The opposition has cited a number of irregularities which it claims will
dent the freeness, fairness and credibility of the poll.
In 2008, Tsvangirai beat Mugabe hands down in that year’s hotly-disputed
elections. However, the results of those polls were withheld for six long
weeks by stunned authorities – amid widespread allegations of ballot
tampering and fraud, which were later revealed by former bigwigs of the
ruling Zanu PF.
In the ensuing sham presidential run-off, which authorities claimed was
needed to determine the winner, Zanu PF apparatchiks engaged in an orgy of
violence in which hundreds of Tsvangirai’s supporters were killed, forcing
the former prime minister in the inclusive government to withdraw from the
discredited race altogether.
Mugabe went on to stand in a widely-condemned one-man race in which he
declared himself the winner.
However, Sadc and the rest of the international community would have none
of it, forcing the nonagenarian to share power with Tsvangirai for five
years, to prevent the country from imploding completely.
Against this background, a senior consultant for the International Crisis
Group, Piers Pigou told the Daily News yesterday that it was
understandable that Biti was contemplating announcing the results of this
year’s poll ahead of Zec.
“There is nothing illegal about it when political parties or organisations
run a parallel tabulating system, where they collate results from polling
stations … it gives them an opportunity to compare what they will have
come out with to what the official Zec result will be.

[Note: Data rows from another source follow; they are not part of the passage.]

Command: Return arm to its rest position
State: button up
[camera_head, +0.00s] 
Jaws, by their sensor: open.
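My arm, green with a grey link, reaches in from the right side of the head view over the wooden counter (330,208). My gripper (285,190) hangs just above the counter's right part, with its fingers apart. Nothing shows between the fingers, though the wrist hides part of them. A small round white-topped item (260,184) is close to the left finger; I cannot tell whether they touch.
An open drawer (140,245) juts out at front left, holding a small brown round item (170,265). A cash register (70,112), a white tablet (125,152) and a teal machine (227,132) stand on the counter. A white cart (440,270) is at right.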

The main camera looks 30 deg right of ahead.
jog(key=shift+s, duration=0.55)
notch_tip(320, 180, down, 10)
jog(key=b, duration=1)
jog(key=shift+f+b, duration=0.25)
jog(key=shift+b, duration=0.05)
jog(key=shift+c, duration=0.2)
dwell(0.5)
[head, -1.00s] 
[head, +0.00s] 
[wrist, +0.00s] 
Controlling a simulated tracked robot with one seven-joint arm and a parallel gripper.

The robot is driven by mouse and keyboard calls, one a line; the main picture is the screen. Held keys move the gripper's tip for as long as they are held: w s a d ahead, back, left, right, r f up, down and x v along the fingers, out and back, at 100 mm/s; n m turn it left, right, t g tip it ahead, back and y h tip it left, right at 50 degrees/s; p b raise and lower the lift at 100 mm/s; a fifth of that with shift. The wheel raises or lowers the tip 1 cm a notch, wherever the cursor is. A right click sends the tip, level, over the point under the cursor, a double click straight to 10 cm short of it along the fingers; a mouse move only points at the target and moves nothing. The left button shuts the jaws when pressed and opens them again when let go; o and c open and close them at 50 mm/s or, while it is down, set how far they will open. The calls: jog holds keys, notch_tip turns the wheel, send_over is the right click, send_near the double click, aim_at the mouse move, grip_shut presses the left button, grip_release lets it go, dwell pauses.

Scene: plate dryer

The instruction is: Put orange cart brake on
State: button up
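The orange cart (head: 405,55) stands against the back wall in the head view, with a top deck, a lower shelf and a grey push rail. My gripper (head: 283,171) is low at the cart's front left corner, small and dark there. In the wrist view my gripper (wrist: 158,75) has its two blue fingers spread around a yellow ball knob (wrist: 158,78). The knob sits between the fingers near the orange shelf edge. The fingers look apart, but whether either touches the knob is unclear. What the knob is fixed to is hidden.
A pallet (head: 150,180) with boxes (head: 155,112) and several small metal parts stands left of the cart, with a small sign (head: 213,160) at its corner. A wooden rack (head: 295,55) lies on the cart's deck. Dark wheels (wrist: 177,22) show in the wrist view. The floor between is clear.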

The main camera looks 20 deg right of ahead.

“Ordinarily, it is not necessary to do that unless there are genuine fears
that Zec will not announce the correct results,” Pigou said.
But University of Zimbabwe political science lecturer Eldred Masunungure
said while the opposition had problems with Zec, it was proper for them to
follow the law and allow the national elections management body to
announce the results.
“The MDC should have pushed for the amendment of the Electoral Act … For
the two (Chamisa and Biti), who are trained lawyers, to say that they will
announce the results, it does not bode well for the elections and their
(the two men’s) integrity.
“They can’t be unilateral in their approach as that will be going
overboard … and things could degenerate it anarchy,” he said.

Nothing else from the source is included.